Our compost comes loaded with earthworms-nature’s natural cultivators and crushed eggshells. To top it off, we put a small fish in every hole. You can read more about this in last year’s post Our Tomato Planting Tips. The fish is not totally necessary, but it provides calcium for the plant to avoid blossom-end rot. Adding bone meal to your hole will do the same thing.
Mix all the ingredients in your hole and then you’re ready to plant your tomatoes. Once again, I recommend you buy your tomato plants at a local feed and seed store because they can advise you about the varieties that grow best in your area.

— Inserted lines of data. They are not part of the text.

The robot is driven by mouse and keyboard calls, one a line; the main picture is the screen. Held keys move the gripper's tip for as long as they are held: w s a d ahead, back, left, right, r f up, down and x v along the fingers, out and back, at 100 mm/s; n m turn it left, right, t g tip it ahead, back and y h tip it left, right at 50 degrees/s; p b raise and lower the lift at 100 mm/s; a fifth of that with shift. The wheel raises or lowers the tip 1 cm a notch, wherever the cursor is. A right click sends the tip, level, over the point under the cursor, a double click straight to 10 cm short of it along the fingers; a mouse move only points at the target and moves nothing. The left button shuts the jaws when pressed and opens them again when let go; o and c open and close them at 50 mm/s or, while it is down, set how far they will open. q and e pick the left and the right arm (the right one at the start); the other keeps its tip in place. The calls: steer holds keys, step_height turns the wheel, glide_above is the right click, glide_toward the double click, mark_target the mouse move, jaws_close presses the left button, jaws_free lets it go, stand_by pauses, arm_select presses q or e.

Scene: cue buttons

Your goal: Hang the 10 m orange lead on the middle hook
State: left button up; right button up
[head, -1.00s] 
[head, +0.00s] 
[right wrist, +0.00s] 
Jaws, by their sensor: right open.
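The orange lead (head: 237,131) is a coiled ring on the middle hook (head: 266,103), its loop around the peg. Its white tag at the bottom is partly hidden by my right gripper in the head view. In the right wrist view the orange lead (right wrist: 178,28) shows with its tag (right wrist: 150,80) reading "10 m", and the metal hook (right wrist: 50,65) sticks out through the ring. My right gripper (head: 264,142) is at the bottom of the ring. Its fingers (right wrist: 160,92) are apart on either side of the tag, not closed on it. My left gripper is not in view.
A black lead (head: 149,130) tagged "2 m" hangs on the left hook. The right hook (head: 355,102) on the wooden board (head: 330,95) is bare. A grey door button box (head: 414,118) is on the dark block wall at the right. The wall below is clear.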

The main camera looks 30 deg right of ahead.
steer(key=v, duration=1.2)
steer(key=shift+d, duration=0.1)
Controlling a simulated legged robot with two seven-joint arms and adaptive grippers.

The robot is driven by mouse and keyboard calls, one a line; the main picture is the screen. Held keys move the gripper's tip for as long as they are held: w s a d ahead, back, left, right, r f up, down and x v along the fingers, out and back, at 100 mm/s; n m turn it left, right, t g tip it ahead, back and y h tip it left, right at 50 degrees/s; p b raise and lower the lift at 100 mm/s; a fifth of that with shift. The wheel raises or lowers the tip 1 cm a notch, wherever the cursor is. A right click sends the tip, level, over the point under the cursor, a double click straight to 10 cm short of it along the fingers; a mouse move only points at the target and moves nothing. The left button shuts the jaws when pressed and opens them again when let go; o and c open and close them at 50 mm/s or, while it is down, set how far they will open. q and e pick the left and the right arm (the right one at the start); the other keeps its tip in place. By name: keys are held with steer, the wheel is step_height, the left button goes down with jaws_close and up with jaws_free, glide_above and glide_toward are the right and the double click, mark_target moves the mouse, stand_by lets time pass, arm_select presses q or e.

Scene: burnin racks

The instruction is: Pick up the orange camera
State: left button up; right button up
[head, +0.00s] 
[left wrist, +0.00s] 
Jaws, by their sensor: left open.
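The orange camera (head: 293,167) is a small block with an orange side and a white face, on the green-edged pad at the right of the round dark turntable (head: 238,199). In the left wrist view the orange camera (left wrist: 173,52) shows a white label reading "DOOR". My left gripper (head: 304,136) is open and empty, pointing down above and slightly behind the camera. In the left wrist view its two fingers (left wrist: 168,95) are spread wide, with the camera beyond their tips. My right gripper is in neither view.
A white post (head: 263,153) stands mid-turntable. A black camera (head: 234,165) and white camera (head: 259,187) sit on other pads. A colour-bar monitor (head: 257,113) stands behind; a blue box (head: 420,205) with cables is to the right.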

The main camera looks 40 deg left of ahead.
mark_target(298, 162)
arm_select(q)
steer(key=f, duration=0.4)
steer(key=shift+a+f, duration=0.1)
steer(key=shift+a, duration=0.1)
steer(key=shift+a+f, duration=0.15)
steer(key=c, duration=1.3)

I like to spread wheat straw to hide the landscaping fabric and plus it serves as a good mulch to help retain moisture. I know the plants are very small, but I go ahead and place my tomato cages around them. You can read how I make them in the post DIY Tomato Cages. Last we plant marigolds in between each plant because they help control nemotodes, attract pollinators, and basically add beauty to the garden. We’ve put 74 plants in the ground so far, and we’ll probably add a few more. Stay tuned for an upcoming post about the different tomato varieties that we choose to plant.
They say that everyone should eat vegetables grown locally, and it doesn’t get any more local than right out my back door!
Y’all want to stop by for a tomato sandwich this summer?